Several newsrooms, including MSNBC and the Huffington Post, repeated the unflattering claim, despite the many questions surrounding the EIP’s methodology, and the fact that previous versions of the group’s global measurement of electoral integrity ranked North Korea ahead of most other nations.
Individual reporters were also quick to share Reynolds’ dubious claim on social media:
North Carolina no longer a democracy, classified with Cuba, Indonesia and other pseudo-democracies, by EIP https://t.co/zgYqHU8HVj
— Nick Wingfield (@nickwingfield) December 23, 2016
North Carolina now ranks alongside Cuba, Indonesia, and Sierra Leone
NC is no longer classified as a democracy https://t.co/9vsQlt5Zjt
— Jesse Singal (@jessesingal) December 23, 2016
North Carolina scores about as well on indicators of functioning democracy as Cuba and Sierra Leone. https://t.co/Fl2hiT6TeW
— Nicholas Thompson (@nxthompson) December 24, 2016
A disturbing perspective | North Carolina is no longer a democracy, ranks with Cuba and Iran. https://t.co/8sHdIoM1Ik
— Bill Cannon (@NewsCannon) December 24, 2016
The Raleigh News & Observer op-ed reads:
In the just released [Electoral Integrity Project] report, North Carolina’s overall electoral integrity score of 58/100 for the 2016 election places us alongside authoritarian states and pseudo-democracies like Cuba, Indonesia and Sierra Leone. If it were a nation state, North Carolina would rank right in the middle of the global league table — a deeply flawed, partly free democracy that is only slightly ahead of the failed democracies that constitute much of the developing world.
Cuba ranks 56 out of the 127 countries surveyed by the EIP, just two spots down from where the group lists North Carolina.
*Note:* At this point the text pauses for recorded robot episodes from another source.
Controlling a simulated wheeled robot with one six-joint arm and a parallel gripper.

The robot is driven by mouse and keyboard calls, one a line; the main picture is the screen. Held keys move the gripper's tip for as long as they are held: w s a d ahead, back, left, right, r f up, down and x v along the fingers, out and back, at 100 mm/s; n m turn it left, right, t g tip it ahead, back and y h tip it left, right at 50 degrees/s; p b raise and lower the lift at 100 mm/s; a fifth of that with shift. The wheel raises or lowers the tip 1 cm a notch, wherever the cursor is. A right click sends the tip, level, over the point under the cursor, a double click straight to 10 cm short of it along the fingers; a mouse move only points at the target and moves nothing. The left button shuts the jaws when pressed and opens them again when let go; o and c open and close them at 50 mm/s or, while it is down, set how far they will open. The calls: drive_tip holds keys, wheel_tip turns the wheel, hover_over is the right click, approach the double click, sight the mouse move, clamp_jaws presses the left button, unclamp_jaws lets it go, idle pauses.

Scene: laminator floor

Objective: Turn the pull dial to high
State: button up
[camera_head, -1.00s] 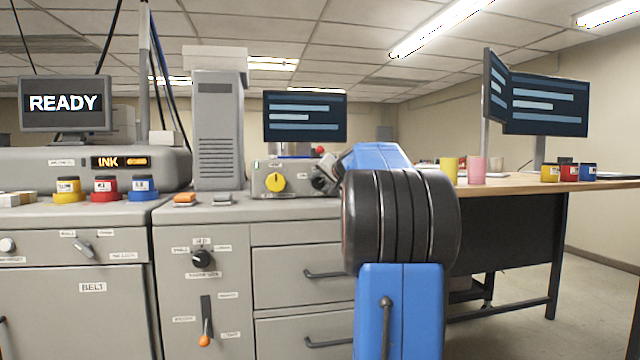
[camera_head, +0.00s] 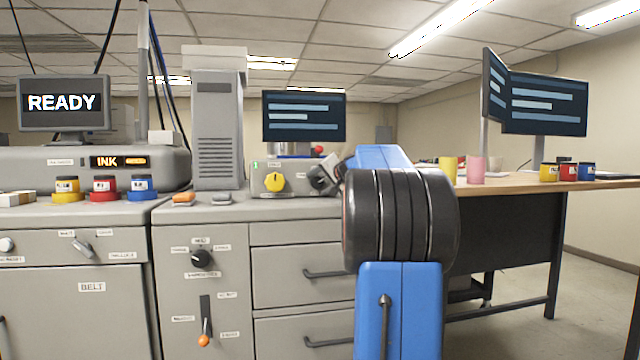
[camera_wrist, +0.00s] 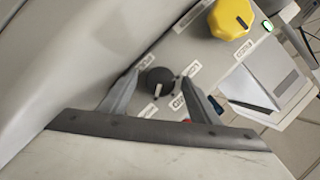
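A small black dial (camera_wrist: 160,82) with a white pointer mark sits on the grey panel in the wrist view. Small labels surround it, upside down and too blurred to read surely. My gripper (camera_wrist: 160,77) is open, with one fingertip on each side of the dial. I cannot tell whether either finger touches it. In the head view my gripper (camera_head: 322,180) is at the right end of the small panel unit and hides the dial there.
A larger yellow knob (camera_head: 274,182) is left of my gripper; it also shows in the wrist view (camera_wrist: 231,18). Another black dial (camera_head: 201,258) and an orange-tipped lever (camera_head: 204,339) are on the cabinet below. A desk with cups (camera_head: 476,170) stands at right.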

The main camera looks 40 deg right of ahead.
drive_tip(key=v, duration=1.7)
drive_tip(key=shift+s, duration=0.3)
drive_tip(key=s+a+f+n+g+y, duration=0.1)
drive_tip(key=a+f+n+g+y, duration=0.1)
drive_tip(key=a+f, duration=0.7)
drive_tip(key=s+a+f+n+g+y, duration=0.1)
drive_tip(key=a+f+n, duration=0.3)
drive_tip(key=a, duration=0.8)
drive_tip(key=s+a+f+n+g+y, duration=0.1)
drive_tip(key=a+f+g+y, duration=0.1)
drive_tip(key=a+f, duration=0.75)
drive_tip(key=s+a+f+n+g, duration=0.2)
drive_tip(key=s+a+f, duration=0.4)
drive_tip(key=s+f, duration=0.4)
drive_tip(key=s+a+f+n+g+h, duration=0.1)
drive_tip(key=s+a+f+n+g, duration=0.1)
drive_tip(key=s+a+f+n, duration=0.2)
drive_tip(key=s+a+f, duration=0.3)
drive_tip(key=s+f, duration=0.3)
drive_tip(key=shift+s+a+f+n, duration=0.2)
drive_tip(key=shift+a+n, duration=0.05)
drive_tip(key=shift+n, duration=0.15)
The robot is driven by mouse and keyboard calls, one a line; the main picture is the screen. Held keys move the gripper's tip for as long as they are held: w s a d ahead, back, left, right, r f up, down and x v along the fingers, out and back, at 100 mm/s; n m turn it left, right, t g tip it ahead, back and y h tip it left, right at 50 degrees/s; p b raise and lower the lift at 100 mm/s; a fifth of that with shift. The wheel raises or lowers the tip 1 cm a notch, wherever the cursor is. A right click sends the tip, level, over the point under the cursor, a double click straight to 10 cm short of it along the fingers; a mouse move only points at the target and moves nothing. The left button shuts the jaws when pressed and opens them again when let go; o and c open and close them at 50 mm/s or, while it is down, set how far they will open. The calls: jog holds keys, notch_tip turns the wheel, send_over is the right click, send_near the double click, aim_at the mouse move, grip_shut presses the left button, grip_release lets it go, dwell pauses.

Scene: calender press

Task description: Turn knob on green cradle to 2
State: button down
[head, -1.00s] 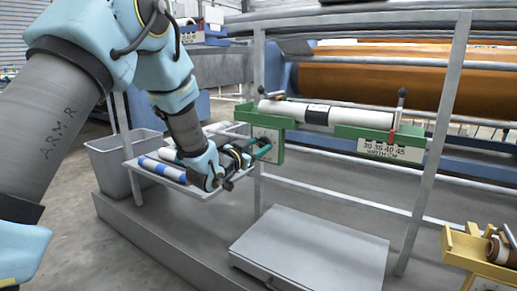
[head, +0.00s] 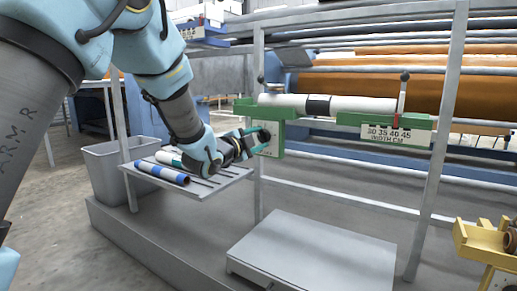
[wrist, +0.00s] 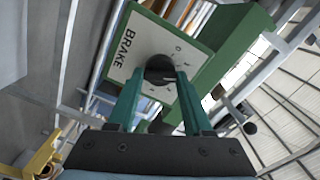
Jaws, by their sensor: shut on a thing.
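The green cradle (head: 350,119) is fixed to the grey frame and bears a white roll (head: 365,104) with a black band. At its left end is a white dial plate marked BRAKE (wrist: 128,55) with a dark round knob (wrist: 160,68). My gripper (head: 262,140) reaches the plate from the left. In the wrist view its two teal fingers (wrist: 163,98) are shut on the knob, one at each side. Small marks ring the knob, but I cannot read them or tell the knob's setting.
A grey shelf (head: 215,182) with white and blue rolls (head: 163,172) lies below my arm. A grey bin (head: 105,165) stands at the left. A flat grey platform (head: 312,252) is on the floor. A yellow cradle (head: 478,245) is at the lower right.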

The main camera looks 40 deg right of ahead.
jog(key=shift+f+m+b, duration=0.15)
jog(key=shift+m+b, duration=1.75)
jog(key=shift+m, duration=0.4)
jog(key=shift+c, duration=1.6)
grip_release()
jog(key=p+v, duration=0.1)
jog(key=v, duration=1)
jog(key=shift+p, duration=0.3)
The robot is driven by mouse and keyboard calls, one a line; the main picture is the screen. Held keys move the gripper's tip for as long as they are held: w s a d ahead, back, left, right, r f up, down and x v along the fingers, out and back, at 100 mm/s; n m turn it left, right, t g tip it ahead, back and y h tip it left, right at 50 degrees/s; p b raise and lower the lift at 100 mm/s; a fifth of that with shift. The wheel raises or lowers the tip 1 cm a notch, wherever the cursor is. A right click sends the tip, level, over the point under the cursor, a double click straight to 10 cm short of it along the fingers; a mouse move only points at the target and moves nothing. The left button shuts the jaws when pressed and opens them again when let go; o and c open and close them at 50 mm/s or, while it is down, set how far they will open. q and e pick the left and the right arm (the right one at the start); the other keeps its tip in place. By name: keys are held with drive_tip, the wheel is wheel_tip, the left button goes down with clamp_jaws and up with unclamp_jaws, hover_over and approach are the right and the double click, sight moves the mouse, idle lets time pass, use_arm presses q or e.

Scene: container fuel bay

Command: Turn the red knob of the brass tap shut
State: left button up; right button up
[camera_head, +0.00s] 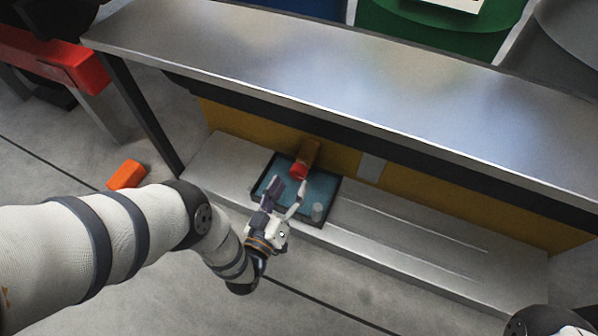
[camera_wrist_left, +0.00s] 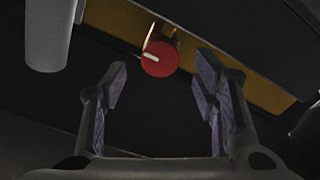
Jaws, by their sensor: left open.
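The brass tap (camera_head: 309,152) sticks out from the yellow panel under the steel bench, its red knob (camera_head: 298,171) facing me. In the left wrist view the red knob (camera_wrist_left: 161,60) is round with a short white mark left of its middle, and some brass (camera_wrist_left: 165,33) shows behind it. My left gripper (camera_head: 289,186) is open and empty, just in front of the knob, with its fingers pointing toward it. In the wrist view the knob lies between and beyond the fingertips (camera_wrist_left: 161,80), touching neither. My right gripper is out of view.
A dark-rimmed teal tray (camera_head: 328,188) lies on the low steel shelf under the tap, with a small grey cylinder (camera_head: 317,212) at its right. The steel bench top (camera_head: 350,75) overhangs the tap. An orange block (camera_head: 126,175) is on the floor at left. The shelf's right side is clear.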

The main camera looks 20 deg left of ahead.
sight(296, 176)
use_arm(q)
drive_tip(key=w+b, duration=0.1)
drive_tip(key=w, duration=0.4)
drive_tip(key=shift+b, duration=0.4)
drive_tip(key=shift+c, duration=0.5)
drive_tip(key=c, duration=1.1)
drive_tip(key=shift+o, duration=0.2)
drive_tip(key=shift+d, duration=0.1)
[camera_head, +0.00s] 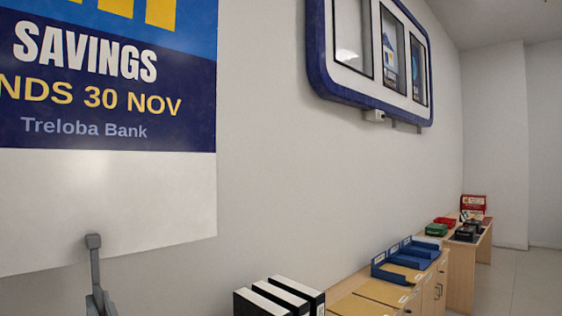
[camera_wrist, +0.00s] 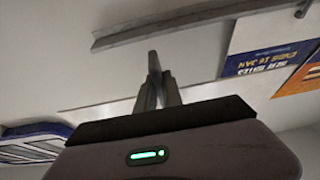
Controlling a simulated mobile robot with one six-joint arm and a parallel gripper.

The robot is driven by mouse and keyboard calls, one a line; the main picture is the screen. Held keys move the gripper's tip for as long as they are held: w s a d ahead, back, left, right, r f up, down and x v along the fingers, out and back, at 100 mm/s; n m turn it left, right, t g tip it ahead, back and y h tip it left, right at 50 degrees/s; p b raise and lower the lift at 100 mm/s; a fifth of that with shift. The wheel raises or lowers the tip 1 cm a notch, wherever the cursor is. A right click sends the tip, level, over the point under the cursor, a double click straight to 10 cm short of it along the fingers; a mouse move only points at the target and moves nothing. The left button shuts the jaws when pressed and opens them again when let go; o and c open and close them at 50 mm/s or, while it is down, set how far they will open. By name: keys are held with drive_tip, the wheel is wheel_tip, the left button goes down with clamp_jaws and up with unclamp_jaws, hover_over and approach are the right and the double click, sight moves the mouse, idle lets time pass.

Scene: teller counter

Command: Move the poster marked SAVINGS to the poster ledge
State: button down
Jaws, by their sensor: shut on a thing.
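The SAVINGS poster (camera_head: 108,100) fills the left of the head view, upright, with a dark blue band, yellow and white lettering and a blank white lower strip. My gripper (camera_head: 93,241) is shut on that white strip near its bottom edge. In the wrist view my gripper (camera_wrist: 153,62) points up against a pale sheet, and the poster's print does not show there. A long grey rail (camera_wrist: 190,20) runs above the fingertips; it looks like a ledge, but I cannot tell for certain that it is the poster ledge.
A blue-rimmed display frame (camera_head: 319,70) hangs on the wall at upper right. Below are black-and-white binders (camera_head: 283,296), blue trays (camera_head: 405,262) and a wooden cabinet (camera_head: 430,290). In the wrist view, another poster (camera_wrist: 262,64) reading 16 JAN and an orange one (camera_wrist: 298,82) show at right.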

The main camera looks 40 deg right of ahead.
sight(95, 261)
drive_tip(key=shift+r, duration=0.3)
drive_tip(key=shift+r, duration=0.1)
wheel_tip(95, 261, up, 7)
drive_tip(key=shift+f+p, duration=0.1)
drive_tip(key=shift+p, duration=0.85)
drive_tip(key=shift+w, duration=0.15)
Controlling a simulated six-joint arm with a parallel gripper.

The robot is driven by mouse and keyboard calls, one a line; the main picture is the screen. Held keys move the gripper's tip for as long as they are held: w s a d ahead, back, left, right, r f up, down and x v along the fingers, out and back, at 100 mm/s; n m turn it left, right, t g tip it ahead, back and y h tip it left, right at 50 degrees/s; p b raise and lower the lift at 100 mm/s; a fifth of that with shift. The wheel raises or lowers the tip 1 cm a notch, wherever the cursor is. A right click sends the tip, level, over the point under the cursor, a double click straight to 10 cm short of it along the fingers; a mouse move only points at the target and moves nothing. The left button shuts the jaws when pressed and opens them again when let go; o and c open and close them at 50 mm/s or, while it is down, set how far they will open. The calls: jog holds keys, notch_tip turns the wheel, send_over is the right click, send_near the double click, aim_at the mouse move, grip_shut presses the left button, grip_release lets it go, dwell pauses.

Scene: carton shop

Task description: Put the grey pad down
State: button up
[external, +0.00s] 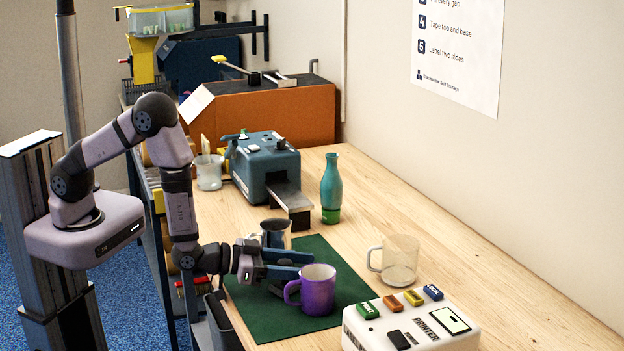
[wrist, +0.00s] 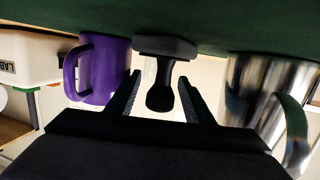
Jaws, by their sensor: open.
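The grey pad (wrist: 165,46) shows in the wrist view as a dark grey flat base with a rounded knob handle. That view is upside down, and the base appears to rest on the green mat (external: 322,250). My gripper (external: 296,265) is open and low over the mat. In the wrist view its two fingers (wrist: 159,84) stand on either side of the handle, with gaps visible. In the external view the pad is mostly hidden by my fingers.
A purple mug (external: 318,292) stands close beside my fingertips. A metal cup (external: 275,234) is on the other side. A white printer (external: 410,325), a clear mug (external: 400,262), a teal bottle (external: 331,185) and a blue machine (external: 262,160) stand around.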

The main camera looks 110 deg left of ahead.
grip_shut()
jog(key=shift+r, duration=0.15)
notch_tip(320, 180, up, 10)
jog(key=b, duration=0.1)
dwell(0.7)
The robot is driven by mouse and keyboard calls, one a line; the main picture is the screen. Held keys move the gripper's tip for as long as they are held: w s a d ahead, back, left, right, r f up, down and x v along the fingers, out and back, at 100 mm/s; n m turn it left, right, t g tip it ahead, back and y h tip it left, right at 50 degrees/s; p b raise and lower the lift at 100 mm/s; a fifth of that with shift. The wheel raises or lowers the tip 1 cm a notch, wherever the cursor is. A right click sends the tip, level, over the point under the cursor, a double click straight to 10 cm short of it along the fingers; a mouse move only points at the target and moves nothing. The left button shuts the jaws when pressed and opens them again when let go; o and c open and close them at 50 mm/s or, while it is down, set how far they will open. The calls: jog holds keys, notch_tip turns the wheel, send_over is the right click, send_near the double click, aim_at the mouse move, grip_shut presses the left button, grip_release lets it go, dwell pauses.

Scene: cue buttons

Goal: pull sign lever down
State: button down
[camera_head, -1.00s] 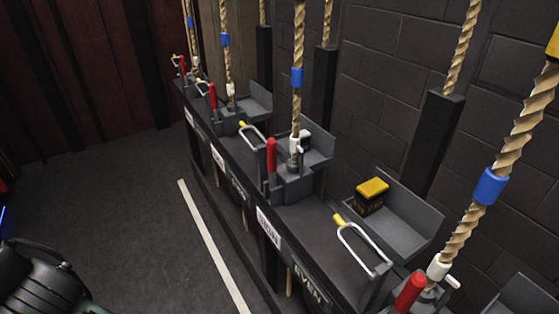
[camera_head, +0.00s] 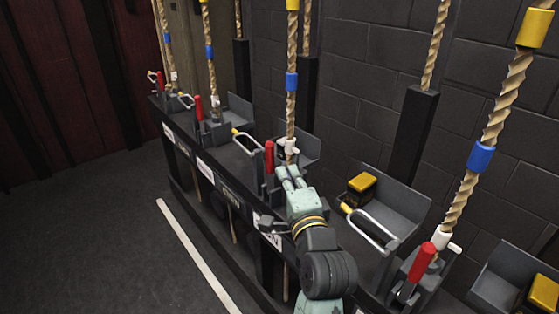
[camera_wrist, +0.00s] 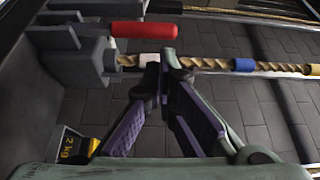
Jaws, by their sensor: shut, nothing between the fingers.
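The sign lever (camera_head: 269,158) has a red upright handle and stands on a dark grey mount in the middle of the rail. Its nameplate (camera_head: 277,240) is partly covered by my arm. My gripper (camera_head: 284,172) is just to the right of the red handle's lower part in the head view. In the wrist view the red handle (camera_wrist: 145,30) lies sideways at the top, and my fingertips (camera_wrist: 162,62) are below it, apart from it as far as I can tell. The fingertips are together and hold nothing. They overlap the rope's white collar in the wrist view.
A rope (camera_head: 291,110) with a blue band runs up behind the lever. A white bail handle (camera_head: 368,225) and another red lever (camera_head: 422,262) stand to the right. A yellow-topped weight (camera_head: 362,187) sits in a tray. The floor (camera_head: 100,240) at left is clear.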

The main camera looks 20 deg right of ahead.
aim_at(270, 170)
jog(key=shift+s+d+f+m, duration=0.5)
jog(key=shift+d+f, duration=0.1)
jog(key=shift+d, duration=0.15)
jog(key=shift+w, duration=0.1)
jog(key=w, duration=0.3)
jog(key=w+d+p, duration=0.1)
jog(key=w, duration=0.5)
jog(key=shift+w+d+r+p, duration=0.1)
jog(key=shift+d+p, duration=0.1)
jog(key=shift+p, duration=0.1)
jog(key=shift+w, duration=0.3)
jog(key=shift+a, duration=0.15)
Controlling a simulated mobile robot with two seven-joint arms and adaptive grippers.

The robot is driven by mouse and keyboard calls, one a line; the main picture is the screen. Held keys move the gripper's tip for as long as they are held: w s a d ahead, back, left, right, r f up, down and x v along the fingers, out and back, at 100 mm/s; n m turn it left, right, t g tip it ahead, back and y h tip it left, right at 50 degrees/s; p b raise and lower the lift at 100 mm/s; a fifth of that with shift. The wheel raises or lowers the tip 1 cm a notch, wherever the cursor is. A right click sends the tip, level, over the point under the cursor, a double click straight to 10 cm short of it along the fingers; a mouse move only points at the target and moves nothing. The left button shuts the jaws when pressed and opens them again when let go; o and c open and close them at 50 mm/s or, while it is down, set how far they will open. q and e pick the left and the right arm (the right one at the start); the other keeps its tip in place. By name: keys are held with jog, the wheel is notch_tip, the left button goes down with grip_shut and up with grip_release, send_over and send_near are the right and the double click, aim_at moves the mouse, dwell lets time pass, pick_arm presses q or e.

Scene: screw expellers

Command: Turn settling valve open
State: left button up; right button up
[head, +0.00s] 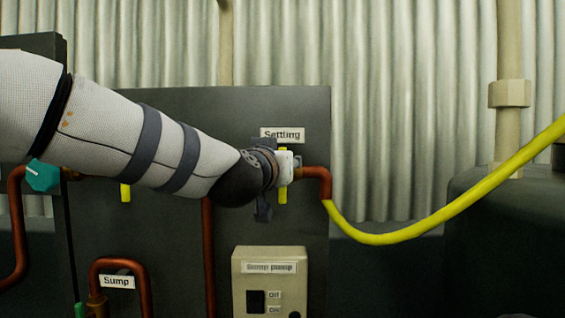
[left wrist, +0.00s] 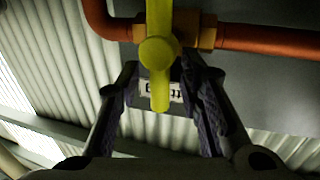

However, despite the popularity of the rankings, the group’s methodology not only leaves much to be desired, its findings are also likely politically motivated, according to the statistician Andrew Gelman.
Reynolds, tellingly, singled out North Carolina even though the state ranks higher than Ohio, Michigan and Alabama, to name a few. North Carolina has recently been at the center of culture wars and partisan warfare.
“If Reynolds, Norris, etc., don’t like what the North Carolina legislature has been doing, fine. It could even be unconstitutional, I have no sense of such things,” Gelman wrote. “And I agree with the general point that there are degrees of electoral integrity or democracy or whatever. Vote suppression is not the same thing as [a] one-party state and any number-juggling that suggests that is just silly, but, sure, put together enough restrictions and gerrymandering and ex post facto laws and so on, and that can add up.”
The result looked like “an unstable combination of political ideology, academic self-promotion, credulous journalism, and plain old incompetence,” Gelman concluded.
Absurdly enough, North Korea actually ranked 65 out of a 127 countries in the EIP’s 2014 global measurement of voter integrity. Political ideology and “plain old incompetence” would certainly explain how the Hermit Kingdom managed to score above 50 out of 100 on categories including “electoral laws, “voter registration,” “voting process” and “results.”
“[T]he response rate for North Korea is given as 6%,” Gelman noted, citing the group’s methodology and data. “And the report said they consulted about 40 ‘domestic and international experts’ for each election. Hmmm … 6% of 40 is 2.4, so maybe they got 3 respondents for North Korea, 2 of whom were Stalinists.”
North Korea was quietly removed from all studies published after 2014.
Aside from being absurd, the EIP study is also dangerous, as Gelman and his associate, Nick Stevenson, rightly note.
It’s the sort of thing that bad faith actors will cling to as they attempt to obscure and justify their actions. When human rights activists and dissidents correctly and accurately accuse countries with one-party rule of fraud and other election abuses, the accused can point to supposedly reliable reports and say with a straight face, “This study says otherwise.”